Directions: Show every line below where "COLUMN" can be found.

Data excerpt:
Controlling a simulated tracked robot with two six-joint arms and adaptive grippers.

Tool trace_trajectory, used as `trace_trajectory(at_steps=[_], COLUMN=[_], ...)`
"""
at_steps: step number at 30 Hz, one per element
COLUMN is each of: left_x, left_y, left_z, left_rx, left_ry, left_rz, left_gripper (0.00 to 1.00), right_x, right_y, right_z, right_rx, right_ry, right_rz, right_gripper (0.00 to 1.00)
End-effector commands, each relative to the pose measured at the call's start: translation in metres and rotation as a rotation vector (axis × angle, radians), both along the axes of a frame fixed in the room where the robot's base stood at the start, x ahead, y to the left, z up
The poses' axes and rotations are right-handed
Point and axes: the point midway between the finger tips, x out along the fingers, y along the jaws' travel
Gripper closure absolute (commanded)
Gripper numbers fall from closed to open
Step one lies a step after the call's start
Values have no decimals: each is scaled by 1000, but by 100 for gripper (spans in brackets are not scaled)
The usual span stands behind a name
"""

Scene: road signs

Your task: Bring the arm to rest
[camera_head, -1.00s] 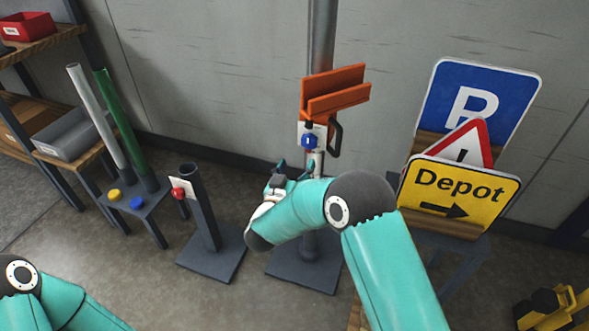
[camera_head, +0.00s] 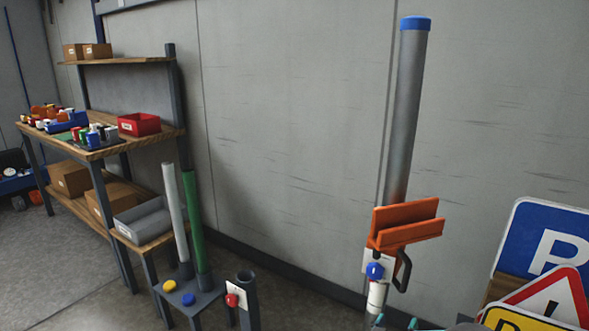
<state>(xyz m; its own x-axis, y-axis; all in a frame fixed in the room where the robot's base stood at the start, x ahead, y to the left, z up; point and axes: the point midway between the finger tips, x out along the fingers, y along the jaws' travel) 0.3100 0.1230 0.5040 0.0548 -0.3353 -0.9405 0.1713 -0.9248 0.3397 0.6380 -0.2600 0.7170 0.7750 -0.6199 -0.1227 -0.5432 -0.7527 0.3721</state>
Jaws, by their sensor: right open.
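Only the tips of my right gripper (camera_head: 396,322) show, at the bottom edge of the head view. They are open, just below the white fitting under the blue knob (camera_head: 375,271) on the grey post (camera_head: 405,120). Whether they touch the post cannot be told. The rest of my right arm is hidden below the frame. The post stands upright with a blue cap (camera_head: 416,23) and an orange bracket (camera_head: 407,225). A black handle (camera_head: 403,272) hangs below the bracket. My left gripper is not in view.
At right are the blue P sign (camera_head: 545,235), the warning triangle (camera_head: 552,300) and part of a yellow sign (camera_head: 505,318). At left, a small stand (camera_head: 190,297) holds a white and a green tube (camera_head: 195,220). Behind it is a shelved workbench (camera_head: 160,135).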

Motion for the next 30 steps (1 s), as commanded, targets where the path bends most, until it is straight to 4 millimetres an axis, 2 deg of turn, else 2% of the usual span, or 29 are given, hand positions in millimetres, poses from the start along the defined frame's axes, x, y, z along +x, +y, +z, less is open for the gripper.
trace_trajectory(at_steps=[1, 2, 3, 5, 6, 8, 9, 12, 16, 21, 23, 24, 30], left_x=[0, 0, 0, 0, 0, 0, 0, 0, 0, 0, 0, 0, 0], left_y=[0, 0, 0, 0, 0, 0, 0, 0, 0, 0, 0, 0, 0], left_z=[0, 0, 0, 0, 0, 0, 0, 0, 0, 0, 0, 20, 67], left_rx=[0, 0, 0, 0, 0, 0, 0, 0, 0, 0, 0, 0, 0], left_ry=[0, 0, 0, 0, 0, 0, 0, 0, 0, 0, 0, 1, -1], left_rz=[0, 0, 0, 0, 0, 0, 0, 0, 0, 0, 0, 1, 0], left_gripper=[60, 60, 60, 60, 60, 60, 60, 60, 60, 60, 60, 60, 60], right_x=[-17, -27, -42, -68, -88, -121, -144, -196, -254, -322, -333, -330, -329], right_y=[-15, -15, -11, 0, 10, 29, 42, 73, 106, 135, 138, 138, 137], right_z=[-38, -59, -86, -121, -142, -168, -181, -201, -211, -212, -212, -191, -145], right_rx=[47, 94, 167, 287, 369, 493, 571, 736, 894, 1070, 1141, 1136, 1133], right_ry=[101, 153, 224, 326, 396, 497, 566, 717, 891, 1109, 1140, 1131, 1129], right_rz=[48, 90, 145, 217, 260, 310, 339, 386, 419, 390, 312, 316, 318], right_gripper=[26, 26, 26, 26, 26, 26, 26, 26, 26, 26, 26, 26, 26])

Exercise answer:
Tool trace_trajectory, used as `trace_trajectory(at_steps=[_], COLUMN=[_], ...)`
COLUMN is each of: left_x, left_y, left_z, left_rx, left_ry, left_rz, left_gripper (0.00 to 1.00), right_x, right_y, right_z, right_rx, right_ry, right_rz, right_gripper (0.00 to 1.00)

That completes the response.